Sustainable Organisations Need Sustainable Leaders
- Sophie Graves
- Aug 2
- 2 min read

What would happen if you didn't sustain yourself, or got hit by the proverbial bus?
Working yourself into the ground isn't going to help anyone, least of all you. Especially if one day, you can't go on and everyone is left to fend for themselves.
Understandably, senior leaders carry too much for a range of reasons. They are happy to take on more than most, too busy to delegate, worry about adding to the workload of their teams, unsure about the capability of their people to fully let go, concerned about the risks of things going drastically wrong.
Let's explore - there are a few potential takes on this.
▶️ Life would go on, people would step up, all would be well (in which case you've set up succession well, and it follows that you can reset how you work and lower stress levels)

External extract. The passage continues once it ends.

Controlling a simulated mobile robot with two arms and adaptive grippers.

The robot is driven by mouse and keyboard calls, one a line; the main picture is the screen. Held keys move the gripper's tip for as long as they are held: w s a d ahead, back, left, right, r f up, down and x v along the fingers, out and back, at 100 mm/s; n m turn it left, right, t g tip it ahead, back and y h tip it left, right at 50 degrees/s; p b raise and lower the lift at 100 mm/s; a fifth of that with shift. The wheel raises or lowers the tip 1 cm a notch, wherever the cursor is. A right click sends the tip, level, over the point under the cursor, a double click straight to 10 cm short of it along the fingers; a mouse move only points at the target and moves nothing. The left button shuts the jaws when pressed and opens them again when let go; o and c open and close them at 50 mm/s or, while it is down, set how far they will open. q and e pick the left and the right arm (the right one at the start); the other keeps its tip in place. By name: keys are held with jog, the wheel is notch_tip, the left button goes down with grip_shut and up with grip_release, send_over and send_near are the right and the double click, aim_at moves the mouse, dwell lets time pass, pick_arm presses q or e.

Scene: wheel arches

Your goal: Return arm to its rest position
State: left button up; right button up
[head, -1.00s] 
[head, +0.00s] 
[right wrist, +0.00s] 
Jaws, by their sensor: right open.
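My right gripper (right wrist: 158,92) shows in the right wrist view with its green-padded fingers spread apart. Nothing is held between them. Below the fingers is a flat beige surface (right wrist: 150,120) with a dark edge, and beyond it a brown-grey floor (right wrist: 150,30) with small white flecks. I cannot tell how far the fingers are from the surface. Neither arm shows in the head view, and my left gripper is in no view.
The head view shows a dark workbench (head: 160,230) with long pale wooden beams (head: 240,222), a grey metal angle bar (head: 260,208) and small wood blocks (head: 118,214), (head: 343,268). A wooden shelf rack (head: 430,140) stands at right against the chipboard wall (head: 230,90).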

▶️ There would be huge disruption, but a replacement would be found and the organisation will muddle through and recover. (Some room for improvement but the world would keep turning)
▶️There would be a slow decline and eventual failure (in which case there's a strong case for succession planning and capability improvement)

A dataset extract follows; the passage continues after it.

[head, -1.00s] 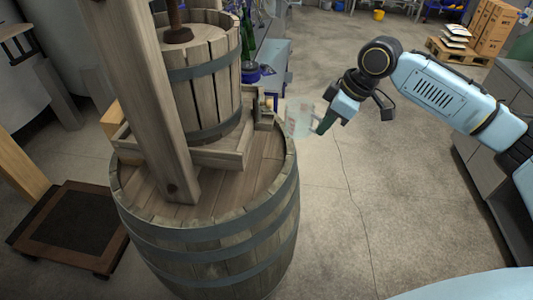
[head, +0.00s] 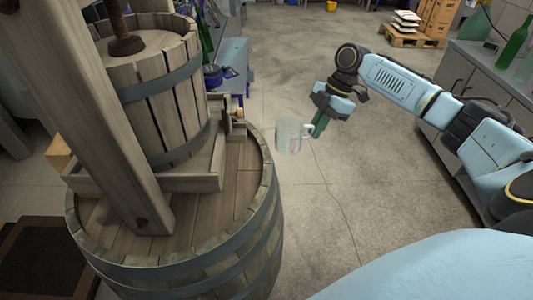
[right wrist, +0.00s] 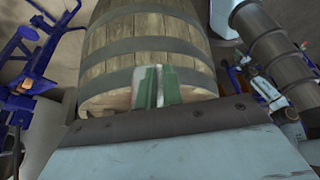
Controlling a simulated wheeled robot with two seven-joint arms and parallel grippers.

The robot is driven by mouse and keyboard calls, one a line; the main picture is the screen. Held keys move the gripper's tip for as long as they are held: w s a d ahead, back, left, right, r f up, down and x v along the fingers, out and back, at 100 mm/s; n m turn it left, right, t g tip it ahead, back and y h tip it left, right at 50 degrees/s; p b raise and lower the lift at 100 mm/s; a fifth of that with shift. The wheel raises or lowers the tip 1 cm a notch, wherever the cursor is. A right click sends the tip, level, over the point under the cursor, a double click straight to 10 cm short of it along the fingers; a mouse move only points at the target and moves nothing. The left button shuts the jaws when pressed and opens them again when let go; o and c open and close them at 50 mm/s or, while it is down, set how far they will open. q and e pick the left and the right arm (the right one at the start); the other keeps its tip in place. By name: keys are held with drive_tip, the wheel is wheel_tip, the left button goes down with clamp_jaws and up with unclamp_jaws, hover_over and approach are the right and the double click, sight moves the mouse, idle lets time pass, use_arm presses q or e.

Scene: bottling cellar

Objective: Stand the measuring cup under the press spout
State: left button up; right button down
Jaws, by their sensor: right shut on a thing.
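The clear measuring cup (head: 289,136) hangs upright in the air just right of the barrel top in the head view. My right gripper (head: 317,127) is shut on the cup's handle side, with the arm reaching in from the right. In the right wrist view, the green fingers (right wrist: 158,87) are closed together and a pale bit of the cup (right wrist: 182,85) shows beside them. The wooden press (head: 160,100) stands on the barrel. A small spout-like piece (head: 238,115) shows at the right end of its tray. My left gripper is out of view.
The barrel (head: 240,235) carries the press, and its top has bare boards (head: 240,180) beside the tray. A thick wooden post (head: 95,120) rises in front of the press. Open concrete floor lies right of the barrel. A counter with green bottles (head: 512,45) stands at the right.

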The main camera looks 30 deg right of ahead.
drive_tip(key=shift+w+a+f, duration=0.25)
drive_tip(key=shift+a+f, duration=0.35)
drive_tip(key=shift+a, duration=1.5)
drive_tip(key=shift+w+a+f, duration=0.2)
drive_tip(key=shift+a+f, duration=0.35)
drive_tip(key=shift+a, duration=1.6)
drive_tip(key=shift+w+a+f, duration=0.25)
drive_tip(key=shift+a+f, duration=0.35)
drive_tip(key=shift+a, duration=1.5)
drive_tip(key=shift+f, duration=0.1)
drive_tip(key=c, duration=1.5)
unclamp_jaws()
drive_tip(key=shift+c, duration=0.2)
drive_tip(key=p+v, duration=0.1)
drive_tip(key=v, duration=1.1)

▶️ The place would immediately crumble. The cause lost. Doors close. (in which case you have a significant single point sensitivity risk to overcome, which is far broader problem than your workload and stress levels alone)
Some questions to consider:
• How can you start passing the baton now to help yourself 𝘢𝘯𝘥 manage risk?
• How can you share the load that you're carrying, and develop others at the same time?
• What is your unique contribution - that if you did nothing else would be transformative for the dept/business?
• If you left tomorrow, what are the things you currently do, that no one else can?
That's what to focus on now, and delegate the rest - to sustain both yourself and your organisation and set everyone up for a strong future.